Set problem:
Go through the listing and copy every line word for word.

☆ ☆ ☆ ☆ ☆ ☆ ☆

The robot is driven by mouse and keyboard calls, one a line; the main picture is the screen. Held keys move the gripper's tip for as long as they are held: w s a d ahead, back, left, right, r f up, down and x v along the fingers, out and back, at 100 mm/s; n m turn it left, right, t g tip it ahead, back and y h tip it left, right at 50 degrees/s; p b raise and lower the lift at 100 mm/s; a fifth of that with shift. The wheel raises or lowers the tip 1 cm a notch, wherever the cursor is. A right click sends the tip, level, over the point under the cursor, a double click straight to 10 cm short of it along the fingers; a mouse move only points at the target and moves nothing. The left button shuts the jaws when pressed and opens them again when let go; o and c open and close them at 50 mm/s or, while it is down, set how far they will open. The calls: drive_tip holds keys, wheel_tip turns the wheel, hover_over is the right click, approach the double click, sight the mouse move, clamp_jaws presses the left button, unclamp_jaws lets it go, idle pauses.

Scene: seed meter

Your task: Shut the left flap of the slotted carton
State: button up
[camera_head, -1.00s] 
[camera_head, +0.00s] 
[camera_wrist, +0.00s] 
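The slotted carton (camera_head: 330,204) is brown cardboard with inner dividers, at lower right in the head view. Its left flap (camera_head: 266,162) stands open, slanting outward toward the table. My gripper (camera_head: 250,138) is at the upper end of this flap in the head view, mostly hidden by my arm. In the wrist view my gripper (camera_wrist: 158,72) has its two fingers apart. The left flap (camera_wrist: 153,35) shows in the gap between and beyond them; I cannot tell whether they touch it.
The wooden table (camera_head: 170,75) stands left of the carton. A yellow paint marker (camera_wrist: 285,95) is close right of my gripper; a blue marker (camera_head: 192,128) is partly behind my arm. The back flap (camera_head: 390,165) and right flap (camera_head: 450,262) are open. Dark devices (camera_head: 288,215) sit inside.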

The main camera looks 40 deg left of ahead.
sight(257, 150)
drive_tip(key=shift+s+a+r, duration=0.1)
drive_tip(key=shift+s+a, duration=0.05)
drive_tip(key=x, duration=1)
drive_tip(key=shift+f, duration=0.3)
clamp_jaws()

☆ ☆ ☆ ☆ ☆ ☆ ☆

Written answer:
The robot is driven by mouse and keyboard calls, one a line; the main picture is the screen. Held keys move the gripper's tip for as long as they are held: w s a d ahead, back, left, right, r f up, down and x v along the fingers, out and back, at 100 mm/s; n m turn it left, right, t g tip it ahead, back and y h tip it left, right at 50 degrees/s; p b raise and lower the lift at 100 mm/s; a fifth of that with shift. The wheel raises or lowers the tip 1 cm a notch, wherever the cursor is. A right click sends the tip, level, over the point under the cursor, a double click straight to 10 cm short of it along the fingers; a mouse move only points at the target and moves nothing. The left button shuts the jaws when pressed and opens them again when let go; o and c open and close them at 50 mm/s or, while it is down, set how far they will open. The calls: drive_tip holds keys, wheel_tip turns the wheel, hover_over is the right click, approach the double click, sight the mouse move, clamp_jaws presses the left button, unclamp_jaws lets it go, idle pauses.

Scene: seed meter

Your task: Shut the left flap of the slotted carton
State: button up
[camera_head, -1.00s] 
[camera_head, +0.00s] 
[camera_wrist, +0.00s] 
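The slotted carton (camera_head: 330,204) is brown cardboard with inner dividers, at lower right in the head view. Its left flap (camera_head: 266,162) stands open, slanting outward toward the table. My gripper (camera_head: 250,138) is at the upper end of this flap in the head view, mostly hidden by my arm. In the wrist view my gripper (camera_wrist: 158,72) has its two fingers apart. The left flap (camera_wrist: 153,35) shows in the gap between and beyond them; I cannot tell whether they touch it.
The wooden table (camera_head: 170,75) stands left of the carton. A yellow paint marker (camera_wrist: 285,95) is close right of my gripper; a blue marker (camera_head: 192,128) is partly behind my arm. The back flap (camera_head: 390,165) and right flap (camera_head: 450,262) are open. Dark devices (camera_head: 288,215) sit inside.

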The main camera looks 40 deg left of ahead.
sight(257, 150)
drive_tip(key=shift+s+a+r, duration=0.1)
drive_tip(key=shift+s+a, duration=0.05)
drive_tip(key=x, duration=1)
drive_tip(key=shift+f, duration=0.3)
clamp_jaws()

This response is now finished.